The lab I am working on is about ideal and practical op amps. We started off wiring up an ideal op amp for just one step and measured the output voltage before setting up the practical op amp. In the lab report I am suppose to discuss what I observed when doing this and explain why the ideal op amp integrator is not a practical circuit. It then says to note the amount of feedback that exists in the ideal integrator. Then it asks for the importance of adding a feedback resistor in parallel with the capacitor creating a practical ideal integrator.

I know the difference between the ideal and practical, but I guess I just don't understand what I am looking at. The voltage output for the ideal was 11.5V and with adding the feedback resistor which is double the input resistor I saw 13.1mV. Can someone help me realize what went on. Keep in mind this is my second circuits class and I haven't taken a circuits and differential equation class for about a year so things might need to be broke down into baby steps.
Thanks.

 

Where did you find an ideal op amp to wire up in a lab course?

 

I guess we do not have one we just use the lm741 and wire it up as seen in figure 1 and call it ideal? Cause there is no real life ideal op amp right?

 

It is likely that the ideal/non-ideal label is not referring to the op-amp itself but rather to the circuit design which assumes what the op-amp that is used will be. So using a 741 in a circuit that was meant for an ideal op-amp can lead to some really bad performance results.

 

I think that is what my professor is doing, which makes sense in showing that solving it with the assumptions of an ideal op amp on paper doesn't work in real life.

 

Under what conditions did you measure the output? It's an integrator, so you expect it's output to be a function of the history of its input.

 

I measured the output with an oscilliscope connected to ground and the output. The op amp is biased at +/-12V, C=1nF, R1=100Kohms, R2=200kohms. Or are you asking for the equation?:
Vout(t)=-(1/(RC)) integral[Vin(t)dt - Vc(0)] from 0 to t (this is for the ideal op amp)

 

The voltage output for the ideal was 11.5V and with adding the feedback resistor which is double the input resistor I saw 13.1mV. Can someone help me realize what went on

Adding a feedback resistor the circuit turns into a inverting amplifier, so the output falls down to GND (0 V).

Note that the second circuit is also a low-pass active filter.

 

The lab I am working on is about ideal and practical op amps. We started off wiring up an ideal op amp for just one step and measured the output voltage before setting up the practical op amp. In the lab report I am suppose to discuss what I observed when doing this and explain why the ideal op amp integrator is not a practical circuit. It then says to note the amount of feedback that exists in the ideal integrator. Then it asks for the importance of adding a feedback resistor in parallel with the capacitor creating a practical ideal integrator.

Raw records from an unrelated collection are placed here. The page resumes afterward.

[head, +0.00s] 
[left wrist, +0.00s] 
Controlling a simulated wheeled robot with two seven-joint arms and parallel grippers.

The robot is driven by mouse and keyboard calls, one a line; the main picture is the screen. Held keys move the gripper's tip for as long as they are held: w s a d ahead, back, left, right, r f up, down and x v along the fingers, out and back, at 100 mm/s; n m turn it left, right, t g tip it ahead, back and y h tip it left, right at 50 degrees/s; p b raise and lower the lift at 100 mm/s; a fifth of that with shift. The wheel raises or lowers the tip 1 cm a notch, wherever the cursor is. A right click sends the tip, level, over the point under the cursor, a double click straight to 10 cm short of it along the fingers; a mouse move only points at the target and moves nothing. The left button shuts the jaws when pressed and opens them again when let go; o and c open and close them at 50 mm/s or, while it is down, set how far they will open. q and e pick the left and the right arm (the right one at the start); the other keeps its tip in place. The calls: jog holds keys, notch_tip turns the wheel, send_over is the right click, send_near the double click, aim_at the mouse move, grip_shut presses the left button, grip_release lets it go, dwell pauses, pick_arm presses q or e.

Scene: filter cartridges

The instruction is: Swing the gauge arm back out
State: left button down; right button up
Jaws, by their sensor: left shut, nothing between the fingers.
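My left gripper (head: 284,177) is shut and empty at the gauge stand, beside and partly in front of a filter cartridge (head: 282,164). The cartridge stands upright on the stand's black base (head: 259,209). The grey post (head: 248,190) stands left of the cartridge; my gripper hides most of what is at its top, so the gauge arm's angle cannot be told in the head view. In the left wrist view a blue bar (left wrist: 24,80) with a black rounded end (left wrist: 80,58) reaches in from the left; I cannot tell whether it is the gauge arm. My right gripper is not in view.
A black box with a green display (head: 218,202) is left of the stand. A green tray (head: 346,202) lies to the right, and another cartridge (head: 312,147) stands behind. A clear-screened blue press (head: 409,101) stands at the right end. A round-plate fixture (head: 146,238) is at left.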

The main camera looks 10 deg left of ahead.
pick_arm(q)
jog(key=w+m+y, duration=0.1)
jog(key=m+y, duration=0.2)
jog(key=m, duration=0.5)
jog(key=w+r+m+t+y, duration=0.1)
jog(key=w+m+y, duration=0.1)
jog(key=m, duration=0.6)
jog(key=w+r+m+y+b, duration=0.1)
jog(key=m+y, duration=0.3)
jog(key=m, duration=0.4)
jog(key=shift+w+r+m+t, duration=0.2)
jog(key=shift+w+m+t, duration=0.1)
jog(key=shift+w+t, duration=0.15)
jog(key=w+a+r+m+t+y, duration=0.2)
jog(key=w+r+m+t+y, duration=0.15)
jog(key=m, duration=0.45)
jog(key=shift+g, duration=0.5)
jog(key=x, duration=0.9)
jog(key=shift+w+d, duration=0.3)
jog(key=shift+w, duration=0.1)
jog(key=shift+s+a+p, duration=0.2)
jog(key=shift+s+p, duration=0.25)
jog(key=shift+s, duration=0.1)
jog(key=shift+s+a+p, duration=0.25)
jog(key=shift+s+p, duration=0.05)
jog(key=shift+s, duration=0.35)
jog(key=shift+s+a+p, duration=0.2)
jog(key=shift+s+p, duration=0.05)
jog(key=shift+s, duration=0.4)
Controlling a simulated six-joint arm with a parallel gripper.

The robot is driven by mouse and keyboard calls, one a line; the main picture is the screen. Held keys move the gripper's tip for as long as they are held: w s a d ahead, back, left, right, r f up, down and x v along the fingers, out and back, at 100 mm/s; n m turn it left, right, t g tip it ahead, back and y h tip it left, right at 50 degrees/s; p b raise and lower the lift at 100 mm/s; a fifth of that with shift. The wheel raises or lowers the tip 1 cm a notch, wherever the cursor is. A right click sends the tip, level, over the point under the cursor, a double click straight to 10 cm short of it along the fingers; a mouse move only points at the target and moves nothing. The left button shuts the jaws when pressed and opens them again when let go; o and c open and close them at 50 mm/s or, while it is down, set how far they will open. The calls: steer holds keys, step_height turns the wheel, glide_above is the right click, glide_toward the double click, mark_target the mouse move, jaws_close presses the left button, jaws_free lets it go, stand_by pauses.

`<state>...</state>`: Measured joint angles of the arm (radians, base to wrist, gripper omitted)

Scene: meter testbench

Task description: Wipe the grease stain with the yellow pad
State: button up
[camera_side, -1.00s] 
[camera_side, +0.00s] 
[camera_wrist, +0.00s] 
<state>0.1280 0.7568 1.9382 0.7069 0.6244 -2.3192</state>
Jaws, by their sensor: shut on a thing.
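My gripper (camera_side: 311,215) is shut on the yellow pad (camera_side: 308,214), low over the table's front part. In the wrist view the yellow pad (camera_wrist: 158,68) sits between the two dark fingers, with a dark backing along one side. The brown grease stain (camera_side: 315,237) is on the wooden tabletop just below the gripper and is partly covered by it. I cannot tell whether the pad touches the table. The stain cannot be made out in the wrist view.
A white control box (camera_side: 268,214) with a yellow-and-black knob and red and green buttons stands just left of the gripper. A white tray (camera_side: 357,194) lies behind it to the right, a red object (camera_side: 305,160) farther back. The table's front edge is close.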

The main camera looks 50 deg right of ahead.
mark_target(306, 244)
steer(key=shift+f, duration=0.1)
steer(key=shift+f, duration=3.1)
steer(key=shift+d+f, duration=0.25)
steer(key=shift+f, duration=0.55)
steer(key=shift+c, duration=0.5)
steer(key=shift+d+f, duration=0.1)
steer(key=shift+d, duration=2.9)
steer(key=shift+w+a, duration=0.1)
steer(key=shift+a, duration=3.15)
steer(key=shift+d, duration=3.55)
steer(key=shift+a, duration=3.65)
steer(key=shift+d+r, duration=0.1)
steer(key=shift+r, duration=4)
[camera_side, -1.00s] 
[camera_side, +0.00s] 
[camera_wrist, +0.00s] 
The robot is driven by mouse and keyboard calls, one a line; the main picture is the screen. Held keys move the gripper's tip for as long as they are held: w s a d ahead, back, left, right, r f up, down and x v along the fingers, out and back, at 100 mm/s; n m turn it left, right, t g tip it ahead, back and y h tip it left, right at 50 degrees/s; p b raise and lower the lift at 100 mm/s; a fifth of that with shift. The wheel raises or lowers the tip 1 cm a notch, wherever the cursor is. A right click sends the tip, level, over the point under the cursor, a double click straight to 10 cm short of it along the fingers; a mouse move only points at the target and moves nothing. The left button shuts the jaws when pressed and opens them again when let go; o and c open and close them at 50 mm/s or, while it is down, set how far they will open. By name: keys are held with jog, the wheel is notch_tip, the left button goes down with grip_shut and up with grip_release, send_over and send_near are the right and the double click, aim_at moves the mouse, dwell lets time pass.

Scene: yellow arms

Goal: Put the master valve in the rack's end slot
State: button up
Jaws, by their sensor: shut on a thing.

I know the difference between the ideal and practical, but I guess I just don't understand what I am looking at. The voltage output for the ideal was 11.5V and with adding the feedback resistor which is double the input resistor I saw 13.1mV. Can someone help me realize what went on. Keep in mind this is my second circuits class and I haven't taken a circuits and differential equation class for about a year so things might need to be broke down into baby steps.
Thanks.
View attachment 99553 View attachment 99554

By Ideal versus Practical I take it you refer to one with just the cap as feedback versus one with a resistor?
Were the voltages you refer to DC or AC, If AC what frequency?

 

It is likely that the ideal/non-ideal label is not referring to the op-amp itself but rather to the circuit design which assumes what the op-amp that is used will be. So using a 741 in a circuit that was meant for an ideal op-amp can lead to some really bad performance results.

< >Dang. Will we ever get away from that LM741 in schools? </ > It is still a good example of a bad example in op amps. The "Acme product" everybody wants to compare their product to for "lower offset ... less noise ... etc.
.

 

By Ideal versus Practical I take it you refer to one with just the cap as feedback versus one with a resistor?
Were the voltages you refer to DC or AC, If AC what frequency?

In this part of the lab we measured them in DC.

 

In this part of the lab we measured them in DC.

So what was the DC input voltage? 0V? 10 V? What?

 

Can someone help me realize what went o

The ideal integrator is likely oscillating. The integration capacitor shorts the opamp to ground and most opamps, especially a 741, would not be able in that case.

The ideal of paralleling the capacitor with a large resistor is to better define the upper end of the gain. However, in this case your choice of that resistor has too low of a value. Use a large value resistor instead.

 

BTW, when the circuit is working, its output will change linearly with time. Either increase or decrease depending on the flow of current.

 

So what was the DC input voltage? 0V? 10 V? What?

+/-12V

 

I would venture a guess that the input voltage is quite low, in the 13mv range.

 

In this part of the lab we measured them in DC.

The capacitor is an open circuit at DC. Maximum gain in the op amp and max voltage out. This the difference with the resistor across the cap.